→ Given information:
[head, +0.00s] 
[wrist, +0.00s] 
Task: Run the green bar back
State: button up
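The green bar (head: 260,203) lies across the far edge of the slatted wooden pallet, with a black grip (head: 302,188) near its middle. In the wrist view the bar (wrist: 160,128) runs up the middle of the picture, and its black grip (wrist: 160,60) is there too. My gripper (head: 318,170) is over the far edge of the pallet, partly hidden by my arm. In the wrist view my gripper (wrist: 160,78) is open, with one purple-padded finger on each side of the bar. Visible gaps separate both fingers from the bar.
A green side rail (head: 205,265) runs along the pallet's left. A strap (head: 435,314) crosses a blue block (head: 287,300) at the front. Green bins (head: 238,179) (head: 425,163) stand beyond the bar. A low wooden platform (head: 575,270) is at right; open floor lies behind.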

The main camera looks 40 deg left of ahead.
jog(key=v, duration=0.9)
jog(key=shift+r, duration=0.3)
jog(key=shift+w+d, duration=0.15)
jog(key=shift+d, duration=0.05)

→ Task objective: The listing above must be transcribed exactly, line by line.

→ Solution for this task:
[head, +0.00s] 
[wrist, +0.00s] 
Task: Run the green bar back
State: button up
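The green bar (head: 260,203) lies across the far edge of the slatted wooden pallet, with a black grip (head: 302,188) near its middle. In the wrist view the bar (wrist: 160,128) runs up the middle of the picture, and its black grip (wrist: 160,60) is there too. My gripper (head: 318,170) is over the far edge of the pallet, partly hidden by my arm. In the wrist view my gripper (wrist: 160,78) is open, with one purple-padded finger on each side of the bar. Visible gaps separate both fingers from the bar.
A green side rail (head: 205,265) runs along the pallet's left. A strap (head: 435,314) crosses a blue block (head: 287,300) at the front. Green bins (head: 238,179) (head: 425,163) stand beyond the bar. A low wooden platform (head: 575,270) is at right; open floor lies behind.

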The main camera looks 40 deg left of ahead.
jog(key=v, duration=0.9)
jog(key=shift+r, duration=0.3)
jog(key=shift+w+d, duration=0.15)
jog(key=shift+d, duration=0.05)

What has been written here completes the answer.